Donald Swann (1923-94) is particularly remembered for his shows with Michael
Flanders (At the Drop of a Hat, etc.) but his genius was many-sided
and this CD will extend the knowledge of his music for many people.
Swann got to know the Greek islands at the end of the Second War, especially
Casos in the Dodecanese. This was reflected in his music from time to time
and this well recorded CD seeks to draw together Swann's Greek strands. Some
of the tracks are arrangements of traditional songs, mostly sung in Greek;
others are varied original settings by Swann of Greek poems, mostly sung
in English, of which I particularly enjoyed the delicious Miranda,
which often figured in At the Drop of a Hat, the charming dialogue
The Favours and the stark The Isles of Greece.

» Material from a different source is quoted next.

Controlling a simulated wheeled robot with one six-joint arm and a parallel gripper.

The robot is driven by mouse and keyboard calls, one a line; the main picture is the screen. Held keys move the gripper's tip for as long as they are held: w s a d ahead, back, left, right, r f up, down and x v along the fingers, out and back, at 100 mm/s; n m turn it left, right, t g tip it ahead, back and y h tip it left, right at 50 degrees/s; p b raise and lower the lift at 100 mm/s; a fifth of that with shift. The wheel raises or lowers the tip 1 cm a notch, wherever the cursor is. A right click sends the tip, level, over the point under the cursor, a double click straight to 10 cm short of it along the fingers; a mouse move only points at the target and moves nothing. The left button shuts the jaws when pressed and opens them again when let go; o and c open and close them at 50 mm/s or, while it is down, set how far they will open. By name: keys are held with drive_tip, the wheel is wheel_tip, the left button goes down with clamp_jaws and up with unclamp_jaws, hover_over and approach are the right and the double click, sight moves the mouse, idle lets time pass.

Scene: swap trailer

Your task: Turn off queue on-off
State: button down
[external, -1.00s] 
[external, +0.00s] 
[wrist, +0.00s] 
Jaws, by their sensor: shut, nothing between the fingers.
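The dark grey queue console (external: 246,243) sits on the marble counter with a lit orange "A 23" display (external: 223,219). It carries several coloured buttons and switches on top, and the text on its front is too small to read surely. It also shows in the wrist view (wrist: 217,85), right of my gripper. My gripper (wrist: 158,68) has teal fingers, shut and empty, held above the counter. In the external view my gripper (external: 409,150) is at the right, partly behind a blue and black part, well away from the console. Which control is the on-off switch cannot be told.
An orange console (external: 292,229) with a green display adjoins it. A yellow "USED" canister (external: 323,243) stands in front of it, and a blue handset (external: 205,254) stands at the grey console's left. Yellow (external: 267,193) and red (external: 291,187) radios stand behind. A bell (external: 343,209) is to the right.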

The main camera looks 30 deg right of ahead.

The three singers, admirable in their clarity of diction and delivery, are
all well suited to this repertoire and they are accompanied by a chamber
orchestra, a solo soprano saxophone contributing some evocative moments.
The arrangements, including the purely instrumental Casiot Journey
are by Mr. Jansson, who also sets the folk song Militsa which Swann
did not set but much enjoyed. Swann returned to Casos in 1986, wondering
if the spell it cast would have dissipated (it hadn't); the eight Casos
Sonnets represent his thoughts in words and music on that journey. All
are here, sung by Swann himself to his piano accompaniment, as a bonus II-VII,
which also finely sung by the three "modern" singers. Their idiom is often
recitative-like but is nevertheless deeply felt. Divine Art's relatively
small catalogue has afforded several items of unusual interest, many of them
British. This is certainly one of them and I am happy to give it a warm
recommendation.
Reviewer
Phil Scowcroft
and Rob Barnett adds:-
Donald Swann is best known as half of Flanders and Swann - a humorist singing
(and speaking) partnership which continued until 1967. Before that many of
their songs (celebrated in their revue At The Drop of a Hat) became
part of the British popular psyche of the 1950s and 1960s. Mud Mud Glorious
Mud is the best known of their songs. They are still regarded with great
affection.
Donald Swann was on this evidence clearly a most accomplished and sensitive
composer. His music is unfailingly lyrical although his word-settings often
seem disarmingly disconnected from the curve and fall of the words. This
is part of his engaging magic which knows nothing of bombast or grandiloquence.
The disc (gratifyingly filled to overflowing) contains new recordings (circa
63 minutes) and a home tape recording of Swann accompanying himself at the
piano in The Casos Sonnets (eight songs to words by Swann). The latter,
which plays for 14:47, has been cleaned of hiss but there is a trace overload
of the piano sound and the occasional waver or wobble.
This disc is essentially The Isles of Greece cycle (folksily orchestrated
with a light hand by the conductor) with individual songs sung by one
(occasionally more) of the three listed singers. The cycle comprises The
Casos Sonnets (seven of the eight) interspersed with Swann's arrangements
of Greek folk songs (the latter sung in Greek).
Nothing jars and Jansson's orchestrations contribute to a literature that
spans the light/serious 'divide' in common with works such as Canteloube's
Chants d'Auvergne, Berio's Folksongs, Marek's song cycles and
Sean Davey's Granuaile cycle.
Swann served in the Dodecanese isle of Casos from 1944-46 as a young relief
worker with the Friends Ambulance Unit. While there he wrote down many of
the folk songs he heard from the refugees in his care. The folk-songs dance,
chime and serenade. The Favours makes a fine, slightly arch, novelty
duet about a girl and her aspirant suitor. The songs breathe the air of the
Mediterranean and some hint at further east e.g. in the sweet and pungent
perfumes of Anatolia. The Women of Souli floats and dances
in a heat-shimmer long baked into the glaring landscape. Militsa has
a threatening railway beat like a superheated headache. Idle Tears
glints and shivers with the harp and chants lovingly around David Roach's
saxophone. The title song Isles of Greece ticks and spins with
impressionistic vitality - a spidery web of magical clockwork.
The singers seem excellent throughout and there is nothing of the suffocating
operatic ambience. The orchestra (a string quartet, flute/piccolo, oboe/sax,
clarinet, bassoon, two horns, percussion, piano, harp and bass) is used with
great delicacy. This music has a nostalgic fragility which might otherwise
be stifled.
It was an inspired decision to include Swann's home-spun tape recording which
is never less than poetic. Swann's breathless sprechgesang and high notes
that aspire (but don't actually achieve) are trademarks of an eccentric but
touchingly loveable English creator.
The words of the folk songs, though sung in Greek, are given only in translation
in the booklet which is a pity. The booklet is otherwise excellent although
it does not give the composer's dates of birth and death.
If you would like to sample a single track then go straight to the joyous
dance that is The Isles of Greece (track 20).
This is a very fine disc and well worth seeking out.